Financialization of Crude Oil Market Wednesday, 26 July, 2017

Financial variables have become the main driving factors explaining the variation in crude oil returns:

Authors: Adams, Kartsakli

Title: Has Crude Oil Become a Financial Asset? Evidence from Ten Years of Financialization



The financialization of crude oil markets over the last decade has changed the behavior of oil prices in fundamental ways. In this paper, we uncover the gradual transformation of crude oil from a physical to a financial asset. Although economic demand and supply factors continue to play an important role, recent indicators associated with financialization have emerged since 2008. We show that financial variables have become the main driving factors explaining the variation in crude oil returns and volatility today. Our findings have important implications for portfolio analysis and for the effectiveness of hedging in crude oil markets.

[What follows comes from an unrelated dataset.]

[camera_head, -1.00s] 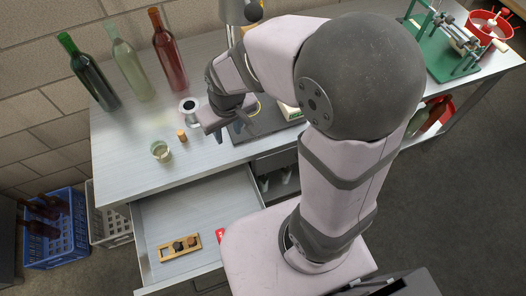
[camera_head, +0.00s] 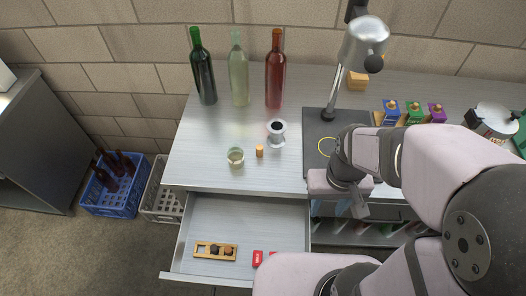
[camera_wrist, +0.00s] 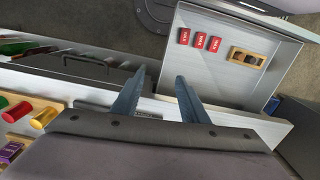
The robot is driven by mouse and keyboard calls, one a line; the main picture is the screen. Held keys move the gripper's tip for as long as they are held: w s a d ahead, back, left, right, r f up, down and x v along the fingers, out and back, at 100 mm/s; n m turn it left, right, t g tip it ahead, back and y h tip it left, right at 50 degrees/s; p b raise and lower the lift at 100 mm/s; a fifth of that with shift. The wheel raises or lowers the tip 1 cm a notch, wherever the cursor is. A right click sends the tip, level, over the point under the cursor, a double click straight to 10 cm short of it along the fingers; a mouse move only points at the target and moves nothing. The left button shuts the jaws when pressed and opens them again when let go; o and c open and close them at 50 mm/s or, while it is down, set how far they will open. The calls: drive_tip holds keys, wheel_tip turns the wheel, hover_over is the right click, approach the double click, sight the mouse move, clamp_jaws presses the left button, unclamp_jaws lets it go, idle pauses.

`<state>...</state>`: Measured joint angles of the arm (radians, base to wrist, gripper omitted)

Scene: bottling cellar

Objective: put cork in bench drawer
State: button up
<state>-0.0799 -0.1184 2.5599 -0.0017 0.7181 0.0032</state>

Notable quotations from the academic research paper:

"We decompose the total variation of crude oil returns and volatility into three distinctive parts: One part that can be explained by economic fundamental factors, one part that can be explained by financialization variables, and a third which consists of the unexplained variation. While decomposing the returns provides information concerning the main drivers of crude oil as an asset, the volatility decomposition reveals the main factors of risk transmission. We show that the relative importance of economic and financial variables changes over time. In particular, the relative importance of financial variables has changed in such a way that crude oil is now closer to a financial asset than to a real physical asset.

Panel A of Figure 4 shows the decomposition of the total variation in crude oil returns. The fraction of the total variation that can be explained by movements in economic variables is indicated by green shaded areas, the percentage that can be explained by financial variables is indicated by the red shaded areas. The remaining variation is unexplained. The large share of unexplained variation may be due to omitted factors such as geopolitical changes, synchronized OPEC oil production, and disrupting weather events. At a given point in time, the sum over all green and red shaded areas represents the R-squared from a regression of monthly crude oil returns on our set of explanatory variables. To obtain time variation, the regression is moved forward in a 5-year rolling window (60 monthly observations). Two observations follow from Figure 4:

During the pre-financialization period, the contemporaneous variation in our eight regressors explains only a small percentage of the total variation in crude oil returns. After the default of Lehman Brothers, the situation changes dramatically. The same set of regressors now explain almost 60% of the return variation. Among the fundamental variables, economic activity and the change in the dollar exchange rate explain 8% and 12% respectively.

The main drivers behind the variation in oil returns are however the financial variables. In particular, the change in the VIX and the S&P 500 returns are responsible for 29% of the variation.

To illustrate this point, the average fraction explained by each set of variables is shown in Panel B of Figure 4. Since the beginning of the financialization period, the financial variables dominate the economic fundamental variables by a significant amount. Traditional fundamental variables have become relatively less important for predicting crude oil returns while recent financial variables can now predict a large share of the return variation. From this finding we conclude that the behavior of crude oil has become more similar to that of financial assets like equities rather than traditional economic demand and supply drivers.


Financial variables can only explain 11% of the total variation in crude oil returns in the years prior to financialization, the impact grows to 35%, becoming the main drivers behind oil price movements. We estimate an even stronger effect on crude oil volatility where the impact of financial variables grows from 19% in the pre-financialization period to 53% since the failure of Lehman Brothers. Our empirical results indicate that crude oil markets underwent significant changes over the last years. These changes were sufficiently large to transform the very nature of crude oil, away from a physical real asset towards a variable that shows a behavior that is comparable to stocks, bonds, and other financial assets."